TASK:
Word for word, restate the lines from the start of the data below through the line containing "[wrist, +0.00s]".

Start of SOURCE EXCERPT

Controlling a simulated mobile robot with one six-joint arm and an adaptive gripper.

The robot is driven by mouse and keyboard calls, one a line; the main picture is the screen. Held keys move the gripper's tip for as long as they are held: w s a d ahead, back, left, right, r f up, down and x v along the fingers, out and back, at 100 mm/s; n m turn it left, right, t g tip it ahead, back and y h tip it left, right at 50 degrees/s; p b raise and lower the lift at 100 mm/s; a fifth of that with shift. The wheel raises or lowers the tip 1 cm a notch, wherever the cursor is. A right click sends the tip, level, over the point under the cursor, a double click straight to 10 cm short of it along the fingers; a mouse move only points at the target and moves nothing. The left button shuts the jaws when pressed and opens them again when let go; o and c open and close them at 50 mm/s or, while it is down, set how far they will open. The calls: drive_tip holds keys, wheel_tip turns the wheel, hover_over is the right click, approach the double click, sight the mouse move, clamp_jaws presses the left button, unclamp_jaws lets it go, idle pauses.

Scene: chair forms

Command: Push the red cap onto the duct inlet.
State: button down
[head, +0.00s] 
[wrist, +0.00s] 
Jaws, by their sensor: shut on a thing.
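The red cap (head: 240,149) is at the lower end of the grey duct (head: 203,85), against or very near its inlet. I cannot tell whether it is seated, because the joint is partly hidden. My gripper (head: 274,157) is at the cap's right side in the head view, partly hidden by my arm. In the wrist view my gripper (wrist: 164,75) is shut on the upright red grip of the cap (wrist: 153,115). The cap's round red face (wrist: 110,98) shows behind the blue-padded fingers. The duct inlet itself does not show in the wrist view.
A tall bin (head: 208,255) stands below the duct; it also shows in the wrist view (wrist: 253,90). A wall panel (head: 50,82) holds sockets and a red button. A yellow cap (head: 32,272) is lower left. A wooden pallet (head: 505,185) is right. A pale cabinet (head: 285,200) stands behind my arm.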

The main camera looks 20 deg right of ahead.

End of SOURCE EXCERPT

OUTPUT OF THE TASK:
Controlling a simulated mobile robot with one six-joint arm and an adaptive gripper.

The robot is driven by mouse and keyboard calls, one a line; the main picture is the screen. Held keys move the gripper's tip for as long as they are held: w s a d ahead, back, left, right, r f up, down and x v along the fingers, out and back, at 100 mm/s; n m turn it left, right, t g tip it ahead, back and y h tip it left, right at 50 degrees/s; p b raise and lower the lift at 100 mm/s; a fifth of that with shift. The wheel raises or lowers the tip 1 cm a notch, wherever the cursor is. A right click sends the tip, level, over the point under the cursor, a double click straight to 10 cm short of it along the fingers; a mouse move only points at the target and moves nothing. The left button shuts the jaws when pressed and opens them again when let go; o and c open and close them at 50 mm/s or, while it is down, set how far they will open. The calls: drive_tip holds keys, wheel_tip turns the wheel, hover_over is the right click, approach the double click, sight the mouse move, clamp_jaws presses the left button, unclamp_jaws lets it go, idle pauses.

Scene: chair forms

Command: Push the red cap onto the duct inlet.
State: button down
[head, +0.00s] 
[wrist, +0.00s] 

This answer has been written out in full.